##### Data supplied #####

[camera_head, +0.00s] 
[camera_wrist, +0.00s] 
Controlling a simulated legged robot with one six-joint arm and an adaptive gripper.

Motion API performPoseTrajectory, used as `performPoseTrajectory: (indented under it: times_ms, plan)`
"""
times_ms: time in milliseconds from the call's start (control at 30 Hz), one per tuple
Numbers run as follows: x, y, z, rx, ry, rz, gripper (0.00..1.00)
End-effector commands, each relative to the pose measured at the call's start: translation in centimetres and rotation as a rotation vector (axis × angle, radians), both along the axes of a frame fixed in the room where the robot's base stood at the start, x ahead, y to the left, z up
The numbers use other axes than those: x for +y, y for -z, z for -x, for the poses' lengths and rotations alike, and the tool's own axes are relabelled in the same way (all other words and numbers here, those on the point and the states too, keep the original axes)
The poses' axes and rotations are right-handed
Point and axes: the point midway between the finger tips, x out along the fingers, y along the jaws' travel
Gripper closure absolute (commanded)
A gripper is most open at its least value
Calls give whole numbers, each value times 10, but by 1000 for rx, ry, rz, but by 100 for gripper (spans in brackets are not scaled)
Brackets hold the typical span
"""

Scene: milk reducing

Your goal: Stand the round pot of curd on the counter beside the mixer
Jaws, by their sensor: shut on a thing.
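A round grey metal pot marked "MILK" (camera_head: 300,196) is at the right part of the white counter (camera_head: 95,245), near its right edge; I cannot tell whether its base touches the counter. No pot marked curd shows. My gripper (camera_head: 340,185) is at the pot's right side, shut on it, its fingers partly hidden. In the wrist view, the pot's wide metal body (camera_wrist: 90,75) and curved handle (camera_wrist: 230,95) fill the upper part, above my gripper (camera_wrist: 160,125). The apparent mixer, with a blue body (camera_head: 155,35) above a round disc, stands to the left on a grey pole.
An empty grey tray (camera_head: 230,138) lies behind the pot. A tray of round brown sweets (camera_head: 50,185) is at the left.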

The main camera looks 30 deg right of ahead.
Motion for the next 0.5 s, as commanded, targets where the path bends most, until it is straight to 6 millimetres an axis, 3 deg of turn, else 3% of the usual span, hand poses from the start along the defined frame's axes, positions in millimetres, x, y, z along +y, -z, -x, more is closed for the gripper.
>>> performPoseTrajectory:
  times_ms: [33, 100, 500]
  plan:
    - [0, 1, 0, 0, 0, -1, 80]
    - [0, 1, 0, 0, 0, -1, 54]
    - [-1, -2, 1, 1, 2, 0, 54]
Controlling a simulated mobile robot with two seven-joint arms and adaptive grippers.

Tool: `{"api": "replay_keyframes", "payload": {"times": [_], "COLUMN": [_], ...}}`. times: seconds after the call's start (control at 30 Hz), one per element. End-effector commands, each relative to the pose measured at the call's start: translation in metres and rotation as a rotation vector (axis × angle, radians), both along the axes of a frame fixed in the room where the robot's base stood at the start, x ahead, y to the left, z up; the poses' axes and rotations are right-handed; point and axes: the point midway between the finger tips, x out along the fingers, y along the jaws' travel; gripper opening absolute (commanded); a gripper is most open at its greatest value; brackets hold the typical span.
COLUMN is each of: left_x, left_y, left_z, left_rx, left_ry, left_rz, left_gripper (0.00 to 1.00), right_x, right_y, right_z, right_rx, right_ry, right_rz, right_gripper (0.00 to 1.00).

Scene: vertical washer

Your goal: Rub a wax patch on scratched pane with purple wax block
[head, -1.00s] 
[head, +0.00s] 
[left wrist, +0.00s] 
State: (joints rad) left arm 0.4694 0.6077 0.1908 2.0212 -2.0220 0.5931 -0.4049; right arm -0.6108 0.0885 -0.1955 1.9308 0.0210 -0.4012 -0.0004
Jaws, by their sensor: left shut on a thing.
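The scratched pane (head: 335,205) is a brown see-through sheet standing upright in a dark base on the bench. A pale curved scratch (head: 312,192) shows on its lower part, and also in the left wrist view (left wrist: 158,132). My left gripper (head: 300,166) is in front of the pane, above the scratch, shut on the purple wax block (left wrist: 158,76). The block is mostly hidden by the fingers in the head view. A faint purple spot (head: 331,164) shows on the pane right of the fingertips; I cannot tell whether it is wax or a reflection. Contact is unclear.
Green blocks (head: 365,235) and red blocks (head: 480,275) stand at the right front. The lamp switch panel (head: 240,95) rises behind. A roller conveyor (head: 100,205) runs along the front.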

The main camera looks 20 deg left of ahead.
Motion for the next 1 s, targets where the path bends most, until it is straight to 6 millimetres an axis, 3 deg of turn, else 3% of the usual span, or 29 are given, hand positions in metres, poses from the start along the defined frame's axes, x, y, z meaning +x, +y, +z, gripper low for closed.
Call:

#####

Given exercise
Determine how many lines in the listing above hold the word "looks", answering with the number only.

Exercise solution
2